Chers amis, en célébrant seul ce matin, je vous ai vus dans la procession d’entrée et je vous ai imaginés, me souvenant des années passées, faisant la fête autour de Jésus, agitant des rameaux d’olivier non pas d’une manière timide mais avec foi, conviction, et joie. Je vous imagine criant son nom et exprimant votre joie d’être en sa compagnie. En faisant (en esprit bien sûrs…) cette procession dans la rue et non pas recroquevillés dans l’église, vous avez une part importante dans cette fête de la foi. Vous apportez la joie de la foi au monde et dites que nous devons vivre la foi avec un cœur jeune, toujours, même à soixante-dix ou quatre-vingts ans, 110 pour les plus vigoureux ! Oui, avec un cœur jeune. Avec le Christ, le cœur ne vieillit jamais. Tous nous savons que le roi que nous suivons et qui nous accompagne est très spécial, c’est un Roi qui aime jusqu’à la Croix et qui enseigne à servir, à aimer. N’ayons pas honte de sa Croix. Au contraire, embrassez-la pour avoir compris que c’est dans le don de soi, dans le fait de se dépasser, que réside la véritable joie, que c’est avec l’amour de Dieu qu’il a vaincu le mal. Portez la Croix pèlerine à travers tous les continents, par les routes du monde. Portez-la en répondant à l’invitation de Jésus, pour faire de toutes les nations des disciples.

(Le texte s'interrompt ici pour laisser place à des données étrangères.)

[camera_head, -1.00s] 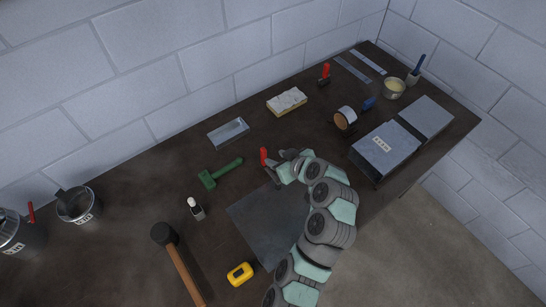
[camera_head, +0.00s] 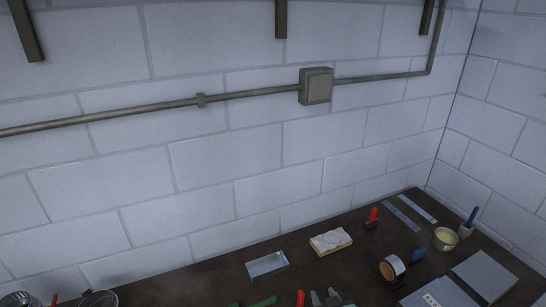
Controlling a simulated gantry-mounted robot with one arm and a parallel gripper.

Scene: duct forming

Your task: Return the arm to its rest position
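Only the tip of my gripper (camera_head: 324,297) shows, at the bottom edge of the head view. Its two grey fingertips stand apart with a gap between them, and I see nothing held. The rest of my arm is below the frame. A red-handled tool (camera_head: 300,298) is just left of the gripper, partly cut off; it looks apart from the fingers.
On the dark bench (camera_head: 345,262) are a metal tray (camera_head: 267,264), a pale block (camera_head: 331,242), a tape roll (camera_head: 391,268), a cup (camera_head: 446,239) and grey duct pieces (camera_head: 485,275). A junction box (camera_head: 316,86) and pipe (camera_head: 240,95) are on the wall.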

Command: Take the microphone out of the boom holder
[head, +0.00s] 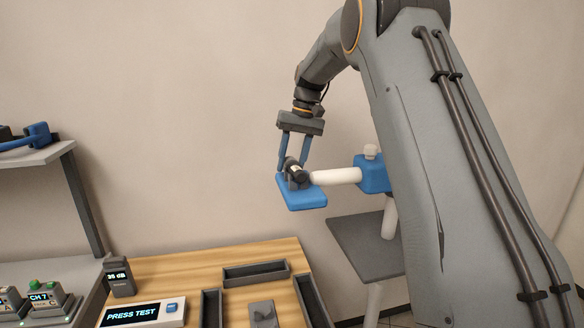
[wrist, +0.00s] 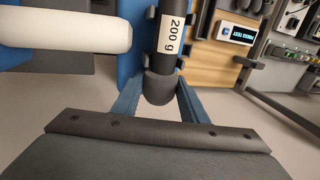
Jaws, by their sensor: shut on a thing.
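The microphone (head: 298,172) is a short dark cylinder lying at the blue boom holder (head: 306,198), at the end of the white boom. In the wrist view the microphone (wrist: 160,88) shows its rounded dark end and a white "200 g" label, with the blue holder (wrist: 130,50) behind it. My gripper (head: 293,166) comes down from above, its two blue fingers shut on the microphone. In the wrist view my gripper (wrist: 158,92) has one finger on each side of it. The fingertips are partly hidden. I cannot tell whether the microphone still touches the holder.
The white boom (head: 336,176) runs right to a blue clamp (head: 372,174) on a stand, close beside my fingers. Below is a wooden table (head: 205,262) with dark trays (head: 256,272) and a "PRESS TEST" box (head: 143,314). A grey shelf (head: 40,153) is at left.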

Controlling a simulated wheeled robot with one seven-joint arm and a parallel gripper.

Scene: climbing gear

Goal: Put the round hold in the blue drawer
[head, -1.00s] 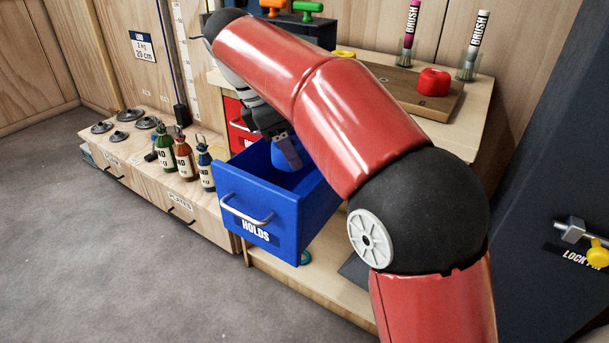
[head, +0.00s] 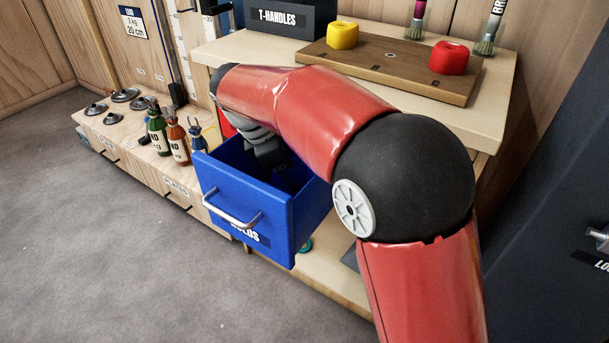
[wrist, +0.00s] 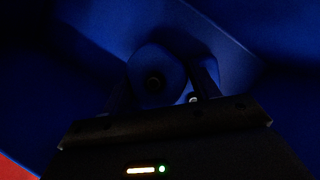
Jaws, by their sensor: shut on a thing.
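The blue drawer (head: 238,205) is pulled open, with a silver handle and a partly covered label on its front. My gripper (head: 284,176) reaches down inside it, and its fingertips are dark and hard to see in the head view. In the wrist view my gripper is shut on the round hold (wrist: 152,80), a blue rounded piece with a dark central hole. The hold is between the two fingers, inside the drawer's blue walls. The dim light does not show whether it touches the drawer floor. In the head view the hold is hidden.
A yellow hold (head: 343,34) and a red hold (head: 449,58) sit on a wooden board (head: 390,70) on the bench above. A dark T-handles box (head: 285,18) stands behind. Bottles (head: 178,143) and weight plates (head: 126,95) stand on the low cabinet at left.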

Suivre le Christ jusqu’au bout de l’amour, jusque dans sa gloire, c’est aussi l’accompagner sur le chemin douloureux qui prélude à la victoire pascale. C’est à quoi nous invite l’Eglise tout au long de cette Semaine Sainte qui commence aujourd’hui.

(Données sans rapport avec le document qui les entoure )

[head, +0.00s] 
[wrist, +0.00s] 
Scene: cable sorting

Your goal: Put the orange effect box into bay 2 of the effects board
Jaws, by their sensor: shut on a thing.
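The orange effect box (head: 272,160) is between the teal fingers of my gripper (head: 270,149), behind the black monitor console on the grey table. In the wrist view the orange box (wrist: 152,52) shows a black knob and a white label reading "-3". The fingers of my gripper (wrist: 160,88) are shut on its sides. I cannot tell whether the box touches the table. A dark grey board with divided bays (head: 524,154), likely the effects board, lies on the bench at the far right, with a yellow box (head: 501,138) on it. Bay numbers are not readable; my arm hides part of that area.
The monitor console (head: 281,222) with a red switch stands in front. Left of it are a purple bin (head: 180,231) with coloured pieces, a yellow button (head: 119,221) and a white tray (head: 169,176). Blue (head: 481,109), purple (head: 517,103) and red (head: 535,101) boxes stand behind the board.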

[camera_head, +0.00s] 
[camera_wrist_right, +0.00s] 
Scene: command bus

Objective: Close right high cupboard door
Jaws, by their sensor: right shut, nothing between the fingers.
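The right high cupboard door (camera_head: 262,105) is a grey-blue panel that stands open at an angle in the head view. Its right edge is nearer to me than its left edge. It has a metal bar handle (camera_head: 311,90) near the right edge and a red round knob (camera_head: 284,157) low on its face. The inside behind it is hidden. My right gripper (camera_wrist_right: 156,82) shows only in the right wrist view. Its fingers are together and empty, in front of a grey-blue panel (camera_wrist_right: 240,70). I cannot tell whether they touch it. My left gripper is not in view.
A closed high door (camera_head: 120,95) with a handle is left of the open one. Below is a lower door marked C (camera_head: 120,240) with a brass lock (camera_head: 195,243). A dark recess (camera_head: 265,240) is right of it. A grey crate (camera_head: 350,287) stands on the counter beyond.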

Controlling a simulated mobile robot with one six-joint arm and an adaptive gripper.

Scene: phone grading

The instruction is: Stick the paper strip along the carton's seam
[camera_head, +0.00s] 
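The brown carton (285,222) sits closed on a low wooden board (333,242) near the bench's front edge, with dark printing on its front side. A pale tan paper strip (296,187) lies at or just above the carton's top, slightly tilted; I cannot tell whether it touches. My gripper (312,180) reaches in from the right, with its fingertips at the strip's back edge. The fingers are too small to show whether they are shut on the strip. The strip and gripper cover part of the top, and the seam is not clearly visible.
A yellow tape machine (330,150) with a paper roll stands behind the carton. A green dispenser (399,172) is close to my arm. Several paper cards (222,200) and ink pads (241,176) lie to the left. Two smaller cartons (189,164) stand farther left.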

En écoutant le récit de la Passion selon saint Matthieu, nous venons déjà de parcourir les étapes de ce cortège sinueux, alternativement heureux et tragique, qui aboutit à la Croix.

Cela commence par un hommage enthousiaste pour celui qui représentait l’espoir populaire d’une libération. En évoquant tout à l’heure la scène des Rameaux, nous nous éprouvions complices de ce peuple qui acclamait son Roi, palmes à la main : « Béni soit celui qui vient au nom du Seigneur ! »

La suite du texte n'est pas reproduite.